By comparison, residents here in Wicomico County endured a county rate increase this year alone of 6.82 cents per $100 valuation, or $136.40 more from their pockets for a $200,000 home. In 2010, the rate was 75.9 cents per $100, now it’s 90.86 cents – in three years, the county’s increase has been higher than the state’s overall rate and is the largest increase from 2009-2013 in Maryland at almost 20 percent, despite the revenue cap. So it’s a sure bet the state can justify a nickel jump by stating it’s less than some counties fluctuate in a year’s time; this despite the fact four counties (Allegany, Baltimore City, Carroll, and GOP opponent David Craig’s Harford) have decreased their rate over the last half-decade while an additional seven have held the line.

So while Martin O’Malley can’t run a deficit in this state, he has the power to bond our children into submission and he appears to be using it to keep today’s bills paid.

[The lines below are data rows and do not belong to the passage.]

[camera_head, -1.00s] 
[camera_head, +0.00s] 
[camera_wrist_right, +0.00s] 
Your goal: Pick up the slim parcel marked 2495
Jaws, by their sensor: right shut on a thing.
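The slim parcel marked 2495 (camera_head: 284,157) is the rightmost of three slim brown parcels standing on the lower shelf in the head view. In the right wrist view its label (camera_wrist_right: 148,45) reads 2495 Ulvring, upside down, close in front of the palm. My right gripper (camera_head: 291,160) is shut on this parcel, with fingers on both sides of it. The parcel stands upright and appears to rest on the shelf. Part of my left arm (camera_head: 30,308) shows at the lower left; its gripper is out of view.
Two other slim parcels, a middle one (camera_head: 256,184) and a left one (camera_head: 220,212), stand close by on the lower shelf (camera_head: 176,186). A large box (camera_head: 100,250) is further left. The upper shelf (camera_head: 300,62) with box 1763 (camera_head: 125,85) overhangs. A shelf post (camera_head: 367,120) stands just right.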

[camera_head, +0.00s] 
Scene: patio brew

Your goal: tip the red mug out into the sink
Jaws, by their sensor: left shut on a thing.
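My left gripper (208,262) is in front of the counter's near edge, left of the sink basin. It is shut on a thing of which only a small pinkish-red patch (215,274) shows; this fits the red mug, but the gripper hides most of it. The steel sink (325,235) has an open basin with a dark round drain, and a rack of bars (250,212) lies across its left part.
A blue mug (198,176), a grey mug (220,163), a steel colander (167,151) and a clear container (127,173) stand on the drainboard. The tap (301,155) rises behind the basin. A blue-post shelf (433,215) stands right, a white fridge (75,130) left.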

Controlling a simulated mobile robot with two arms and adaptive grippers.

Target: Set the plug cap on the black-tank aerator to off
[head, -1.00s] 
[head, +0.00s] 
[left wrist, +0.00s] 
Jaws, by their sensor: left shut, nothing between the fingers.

Since it was Ron who brought up the subject of property taxes, perhaps a good question to ask is how he will reconcile this promise

Grow the tax base in Baltimore, allowing other jurisdictions to keep their money home for infrastructure and education needs.

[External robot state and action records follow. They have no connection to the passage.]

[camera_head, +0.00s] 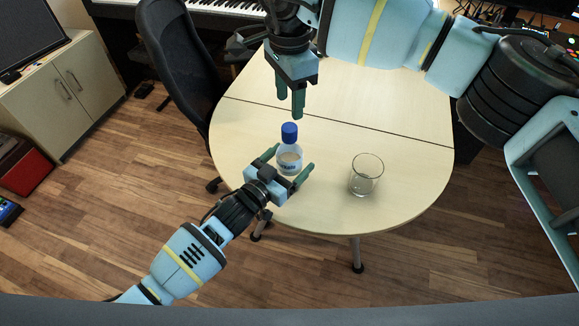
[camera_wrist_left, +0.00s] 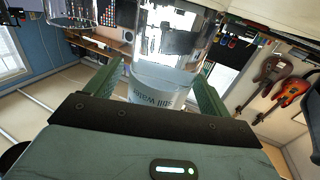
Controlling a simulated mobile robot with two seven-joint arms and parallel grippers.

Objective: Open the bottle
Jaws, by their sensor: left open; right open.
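A clear bottle (camera_head: 289,160) with a blue cap (camera_head: 289,132) stands upright on the light wooden table (camera_head: 390,130). My left gripper (camera_head: 288,161) is open, with its green fingers on either side of the bottle's body. In the left wrist view the bottle (camera_wrist_left: 160,85), with a "still water" label, shows between the open fingers of that gripper (camera_wrist_left: 160,92). My right gripper (camera_head: 290,106) is open and points down just above the cap, apart from it. The cap is on the bottle.
An empty glass (camera_head: 366,175) stands on the table to the right of the bottle. A black chair (camera_head: 178,62) is at the table's left edge. The table's rounded front edge is clear around the glass.

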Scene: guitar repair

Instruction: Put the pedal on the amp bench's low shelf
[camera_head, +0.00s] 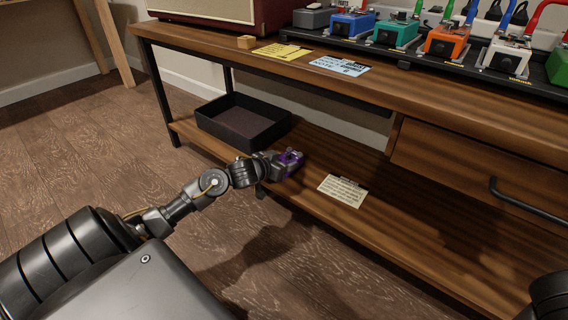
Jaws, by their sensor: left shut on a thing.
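The purple pedal (291,157) is at the end of my left arm, in the middle of the camera_head view. My left gripper (283,161) is shut on it. The pedal is at the front part of the amp bench's low shelf (390,222), between the black tray and a paper note. I cannot tell whether it touches the shelf or is held just above it. The gripper's fingers are partly hidden by the wrist and the pedal. My right gripper is not in view; only a dark piece of my body shows at the lower right.
An open black tray (243,121) stands on the shelf's left part. A paper note (342,190) lies right of the pedal. A drawer (480,165) with a black handle hangs above the shelf's right side. Several coloured pedals sit on a board on the bench top (400,88).

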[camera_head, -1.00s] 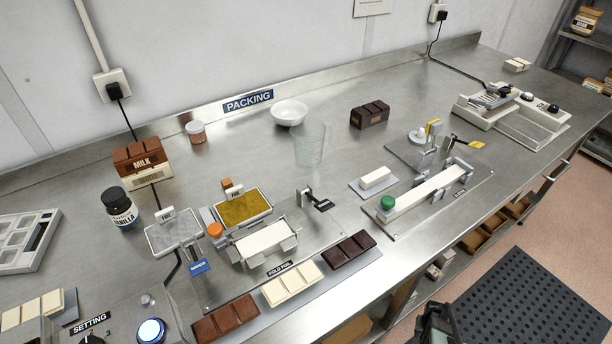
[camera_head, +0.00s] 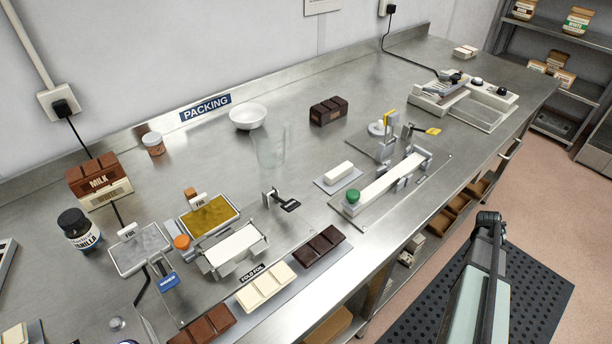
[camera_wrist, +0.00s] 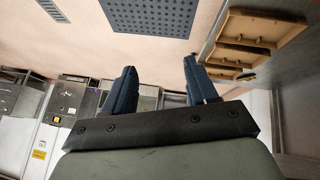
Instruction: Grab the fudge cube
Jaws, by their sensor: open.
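A small orange-brown cube (camera_head: 190,193), which looks like the fudge cube, is at the back left edge of the gold foil tray (camera_head: 209,216) in the head view. A small FOIL sign stands beside it, and I cannot tell exactly what the cube rests on. My gripper (camera_wrist: 158,68) shows in the wrist view with its two dark blue fingers apart and nothing between them. It points away from the worktop, toward the floor and room. The cube is not in the wrist view. In the head view my arm is at the lower right, far from the cube.
A silver foil tray (camera_head: 139,250), a white folding fixture (camera_head: 236,250) and chocolate bars (camera_head: 266,286) crowd the area around the cube. A clear beaker (camera_head: 270,148) and white bowl (camera_head: 247,116) stand behind to the right. The steel worktop (camera_head: 310,180) has bare room between stations.

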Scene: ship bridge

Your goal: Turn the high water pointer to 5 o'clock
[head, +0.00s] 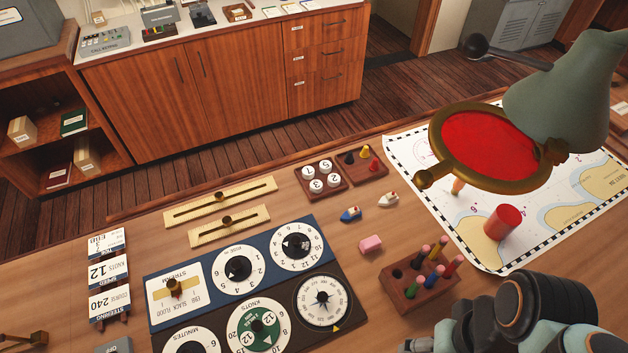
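A board with a blue strip (206,268) and a dark lower part lies on the desk, its lettering upside down to me. Each has a dark centre with a knob and a small light pointer mark. The dial names are too small to read, so I cannot tell which is high water. Part of my gripper (416,344) shows at the bottom edge, right of the board and apart from it; its fingertips are not clear.
A peg block (419,293) stands between the board and my arm. A pink block (370,244), small boats (351,214) and a lamp-like magnifier (490,150) over a chart (420,180) are nearby. Brass-knobbed sliders (222,194) lie behind the board. Air above the dials is clear.

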…with the fact that Baltimore City has a property tax rate over double that of any other jurisdiction in the state, even as it’s decreased slightly over the last few years. Indeed, bringing it back to parity with other jurisdictions would be a major achievement but you can bet your bottom dollar Stephanie Rawlings-Blake would scream bloody murder and demand a state handout to make up the difference. But if I’m looking at property in Baltimore proper vs. suburban tracts, the taxes alone would be discouraging for urban development.

Then again, we know what “solution” the Democrats have in mind, and it involves more from our wallets.